| WRITTEN TASK |
Leave out the images; return the rest of the data exactly.
# # #
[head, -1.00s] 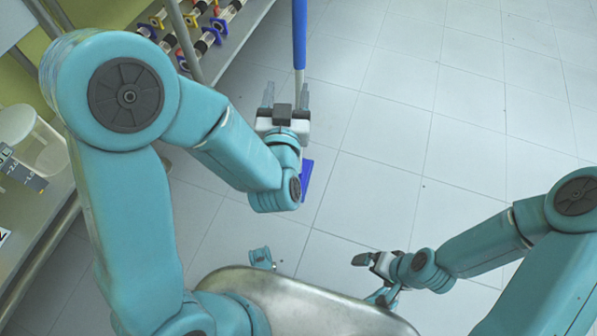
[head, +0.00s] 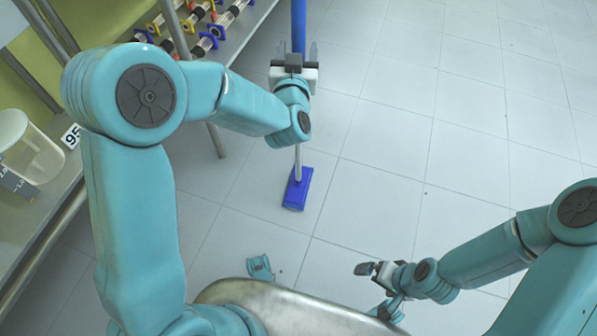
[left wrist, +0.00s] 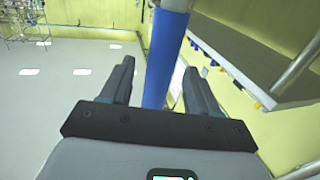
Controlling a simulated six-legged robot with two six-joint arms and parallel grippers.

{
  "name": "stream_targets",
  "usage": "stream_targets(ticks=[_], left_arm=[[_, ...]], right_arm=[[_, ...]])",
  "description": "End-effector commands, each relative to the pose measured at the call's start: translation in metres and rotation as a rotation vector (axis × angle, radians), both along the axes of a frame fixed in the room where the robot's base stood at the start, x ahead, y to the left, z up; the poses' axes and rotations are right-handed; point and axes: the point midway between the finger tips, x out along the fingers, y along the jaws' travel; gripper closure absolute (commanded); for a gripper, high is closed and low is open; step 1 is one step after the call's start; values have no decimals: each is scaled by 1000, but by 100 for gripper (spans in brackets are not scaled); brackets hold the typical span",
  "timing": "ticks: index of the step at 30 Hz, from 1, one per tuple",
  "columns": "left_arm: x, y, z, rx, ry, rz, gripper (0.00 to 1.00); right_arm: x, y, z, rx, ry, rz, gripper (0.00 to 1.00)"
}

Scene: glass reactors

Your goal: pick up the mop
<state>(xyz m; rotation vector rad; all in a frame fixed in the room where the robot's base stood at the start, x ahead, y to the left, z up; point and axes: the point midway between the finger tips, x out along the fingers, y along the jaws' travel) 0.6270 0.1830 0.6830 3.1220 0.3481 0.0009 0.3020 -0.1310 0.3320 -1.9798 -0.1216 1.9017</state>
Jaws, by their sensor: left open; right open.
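The mop stands upright, with a blue head (head: 297,188) on the floor and a thin grey lower shaft. Its blue handle grip (head: 298,25) rises past my left gripper (head: 293,58) in the head view. The left arm hides part of the shaft. My right gripper (head: 364,269) is open and empty, low over the floor to the right.
A metal shelf (head: 235,50) with glass tubes and coloured fittings stands at the left, with a metal leg (head: 215,138) near the left arm. A clear container (head: 28,145) sits on the left bench. The tiled floor (head: 450,110) to the right is clear.

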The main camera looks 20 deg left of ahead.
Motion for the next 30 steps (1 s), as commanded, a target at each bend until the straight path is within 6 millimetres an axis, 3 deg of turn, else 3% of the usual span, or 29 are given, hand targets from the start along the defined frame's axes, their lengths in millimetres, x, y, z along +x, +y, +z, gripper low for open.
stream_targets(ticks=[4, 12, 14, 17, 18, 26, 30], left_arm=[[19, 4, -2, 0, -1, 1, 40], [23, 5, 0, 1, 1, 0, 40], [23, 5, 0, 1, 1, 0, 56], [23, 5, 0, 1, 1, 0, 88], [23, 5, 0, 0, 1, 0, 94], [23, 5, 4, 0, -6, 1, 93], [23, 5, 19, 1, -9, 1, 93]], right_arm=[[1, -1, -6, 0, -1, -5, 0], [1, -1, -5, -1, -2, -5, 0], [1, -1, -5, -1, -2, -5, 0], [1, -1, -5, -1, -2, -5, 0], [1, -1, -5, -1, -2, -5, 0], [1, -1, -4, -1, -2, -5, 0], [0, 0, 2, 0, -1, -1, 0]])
# # #
| SOLUTION FOR THIS TASK |
[head, -1.00s] 
[head, +0.00s] 
[left wrist, +0.00s] 
Controlling a simulated six-legged robot with two six-joint arms and parallel grippers.

{
  "name": "stream_targets",
  "usage": "stream_targets(ticks=[_], left_arm=[[_, ...]], right_arm=[[_, ...]])",
  "description": "End-effector commands, each relative to the pose measured at the call's start: translation in metres and rotation as a rotation vector (axis × angle, radians), both along the axes of a frame fixed in the room where the robot's base stood at the start, x ahead, y to the left, z up; the poses' axes and rotations are right-handed; point and axes: the point midway between the finger tips, x out along the fingers, y along the jaws' travel; gripper closure absolute (commanded); for a gripper, high is closed and low is open; step 1 is one step after the call's start; values have no decimals: each is scaled by 1000, but by 100 for gripper (spans in brackets are not scaled); brackets hold the typical span",
  "timing": "ticks: index of the step at 30 Hz, from 1, one per tuple",
  "columns": "left_arm: x, y, z, rx, ry, rz, gripper (0.00 to 1.00); right_arm: x, y, z, rx, ry, rz, gripper (0.00 to 1.00)"
}

Scene: glass reactors

Your goal: pick up the mop
<state>(xyz m; rotation vector rad; all in a frame fixed in the room where the robot's base stood at the start, x ahead, y to the left, z up; point and axes: the point midway between the finger tips, x out along the fingers, y along the jaws' travel) 0.6270 0.1830 0.6830 3.1220 0.3481 0.0009 0.3020 -0.1310 0.3320 -1.9798 -0.1216 1.9017</state>
Jaws, by their sensor: left open; right open.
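The mop stands upright, with a blue head (head: 297,188) on the floor and a thin grey lower shaft. Its blue handle grip (head: 298,25) rises past my left gripper (head: 293,58) in the head view. The left arm hides part of the shaft. My right gripper (head: 364,269) is open and empty, low over the floor to the right.
A metal shelf (head: 235,50) with glass tubes and coloured fittings stands at the left, with a metal leg (head: 215,138) near the left arm. A clear container (head: 28,145) sits on the left bench. The tiled floor (head: 450,110) to the right is clear.

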The main camera looks 20 deg left of ahead.
Motion for the next 30 steps (1 s), as commanded, a target at each bend until the straight path is within 6 millimetres an axis, 3 deg of turn, else 3% of the usual span, or 29 are given, hand targets from the start along the defined frame's axes, their lengths in millimetres, x, y, z along +x, +y, +z, gripper low for open.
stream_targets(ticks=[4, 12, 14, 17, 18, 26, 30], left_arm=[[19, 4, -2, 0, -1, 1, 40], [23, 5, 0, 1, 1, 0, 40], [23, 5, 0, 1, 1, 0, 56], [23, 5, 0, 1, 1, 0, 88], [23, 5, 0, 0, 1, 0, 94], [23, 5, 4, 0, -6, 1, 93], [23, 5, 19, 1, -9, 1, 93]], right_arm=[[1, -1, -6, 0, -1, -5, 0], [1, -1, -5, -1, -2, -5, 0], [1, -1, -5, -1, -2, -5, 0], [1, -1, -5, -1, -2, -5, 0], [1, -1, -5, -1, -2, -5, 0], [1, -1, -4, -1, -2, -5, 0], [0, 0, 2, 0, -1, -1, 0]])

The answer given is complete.